Science works so well in large part because it corrects errors, makes improvements, updates itself, and moves forward–and does it very quickly on a historical scale. One should be more ill at ease with the institutions in society that don’t work that way.
Hank Roberts says
“KiwiCM” and “curiuos george” — where are you reading the claim that history is being revised? Someone is lying to you — and it’s not the science journals. Estimates are published; models are revised; new estimates are published. This is progress. Nobody has gone back and changed history.
But someone is lying to you by claiming that’s happening.
Where are you getting this? Why do you trust the source you’re relying on?
How could you check whether you’re being told the truth?
I’m assuming by addressing this to those userids that there are real people behind them, who’ve actually been fooled, but can think about stuff — not just userids created to repeat the lies about history being changed.
Show us you’re real. Show us how you think.
adelady says
george@38 “I am not comfortable with a constant rewriting of history, whatever noble purpose it may serve.”
I, along with many other people, am involved in “rewriting” history. You could help. Just sign up to one of the historical meteorological records sites and share the load of getting heaps and heaps of data out of its paper prison and into the electronic data set.
The more data from old radiosondes, ships’ logs and small meteorological stations is included, the better our picture of how things were 80 or more years ago will be. And the better our picture of how climate is changing will be.
You don’t need to be a scientist to help with science. You just need patience and reasonable eyesight to read horrible scanned copies of cramped writing.
John N-G says
This “rewriting history” stuff is partly a consequence of the philosophy of the adjustments, which are designed to estimate what the historical observations would have been had they been taken with the same instruments and at the same locations with the same microclimate as the current observations.
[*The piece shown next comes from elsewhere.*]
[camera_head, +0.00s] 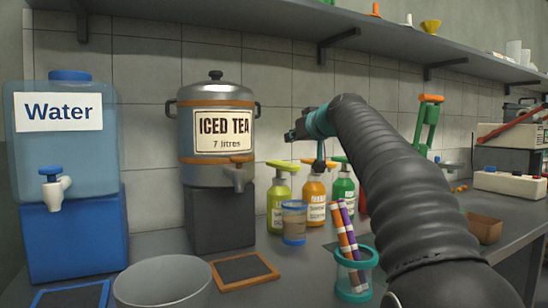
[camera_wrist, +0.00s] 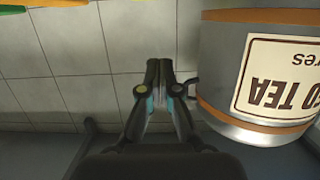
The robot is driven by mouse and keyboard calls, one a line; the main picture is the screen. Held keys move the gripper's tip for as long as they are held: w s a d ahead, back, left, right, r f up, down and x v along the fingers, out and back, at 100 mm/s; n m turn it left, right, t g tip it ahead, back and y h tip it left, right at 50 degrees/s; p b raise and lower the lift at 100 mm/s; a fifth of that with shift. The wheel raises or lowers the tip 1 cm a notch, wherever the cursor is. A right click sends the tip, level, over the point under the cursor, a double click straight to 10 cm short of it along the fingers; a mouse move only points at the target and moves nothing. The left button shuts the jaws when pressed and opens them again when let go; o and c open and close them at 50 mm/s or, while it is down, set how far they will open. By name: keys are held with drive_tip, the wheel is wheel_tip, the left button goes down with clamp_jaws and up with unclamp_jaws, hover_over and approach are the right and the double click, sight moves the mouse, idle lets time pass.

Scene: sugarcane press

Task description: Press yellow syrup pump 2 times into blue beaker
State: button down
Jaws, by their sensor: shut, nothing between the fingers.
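A yellow-green syrup bottle (camera_head: 281,200) with a yellow pump head (camera_head: 282,166) stands on the counter right of the iced tea dispenser. A clear beaker with blue rim and base (camera_head: 293,222) stands in front, between it and the orange bottle; it looks brownish inside. I cannot tell whether it is under a nozzle. My gripper (camera_head: 292,134) is above and behind the bottles in the picture, apart from the yellow pump head. In the wrist view my gripper (camera_wrist: 158,66) is shut and empty, with the wall tiles beyond. Coloured pump parts (camera_wrist: 55,3) are cut off at that view's top edge.
An orange bottle (camera_head: 314,197) and a green bottle (camera_head: 343,190) stand right of the yellow one. The iced tea dispenser (camera_head: 217,140) is close on the left. A teal cup (camera_head: 354,279) of striped tubes stands in front. A shelf (camera_head: 300,30) runs above.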

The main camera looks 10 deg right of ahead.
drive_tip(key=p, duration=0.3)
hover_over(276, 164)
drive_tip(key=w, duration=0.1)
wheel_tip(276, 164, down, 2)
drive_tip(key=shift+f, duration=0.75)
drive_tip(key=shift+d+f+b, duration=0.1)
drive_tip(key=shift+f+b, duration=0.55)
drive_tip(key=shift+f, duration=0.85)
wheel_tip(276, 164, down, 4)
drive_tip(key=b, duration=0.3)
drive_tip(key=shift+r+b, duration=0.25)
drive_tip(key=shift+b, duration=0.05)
As the current observations change, the historical estimates have to change to catch up.
Another alternative would be to use some historical reference year, such as 1960. This would have the advantage of minimizing future adjustments to historical data, but then people would object that the current data was being adjusted. (The present approach uses the current data ‘as is’.)
But…once the records are converted to anomalies relative to some baseline such as 1961-1990, there would be absolutely no difference in the results of the two approaches for global temperature anomalies!
A third approach, by BEST, is to treat each change in observations as the end of one observation set and the start of a new independent one. There are no adjustments in this approach. But…there’s still essentially no difference in the results!
Back on topic: This post is dangerous because it over-simplifies what is required for falsification. The difference in trends between observations and projections tells you absolutely nothing useful. You need to know quantitatively the difference between observed and projected forcings. If volcanic activity between 1980 and today had caused the global temperature to be 2 C cooler now than 1980, would Hansen have been falsified? No.
Eli Rabett says
Somewhat different point that John;s, a simple global temperature anomaly doesn’t tell you much. It would be better to develop a figure of merit that looked at observed and predicted geographic patterns of temperature and precip.
Eli, having looked in detail at the predicted forcings in the 1988 paper is somewhat less skeptical than John, they were pretty good, at least in broad strokes.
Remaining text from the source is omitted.